**Source data**
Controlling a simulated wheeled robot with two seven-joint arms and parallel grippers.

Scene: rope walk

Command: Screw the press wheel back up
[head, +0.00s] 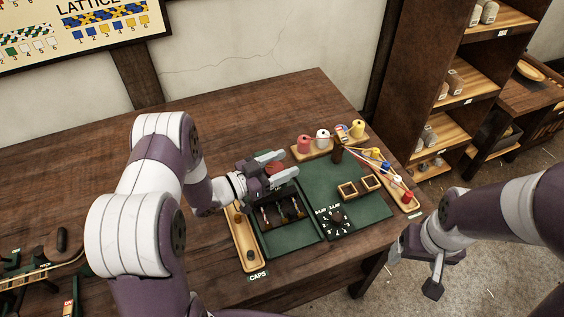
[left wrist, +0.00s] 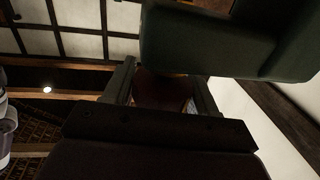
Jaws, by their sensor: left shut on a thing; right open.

**What is expected**
Beginning with the line that holds "[head, +0.00s]", output each line to the end of the material above, exactly, omitting the pictures.

**Finished task**
[head, +0.00s] 
[left wrist, +0.00s] 
Jaws, by their sensor: left shut on a thing; right open.

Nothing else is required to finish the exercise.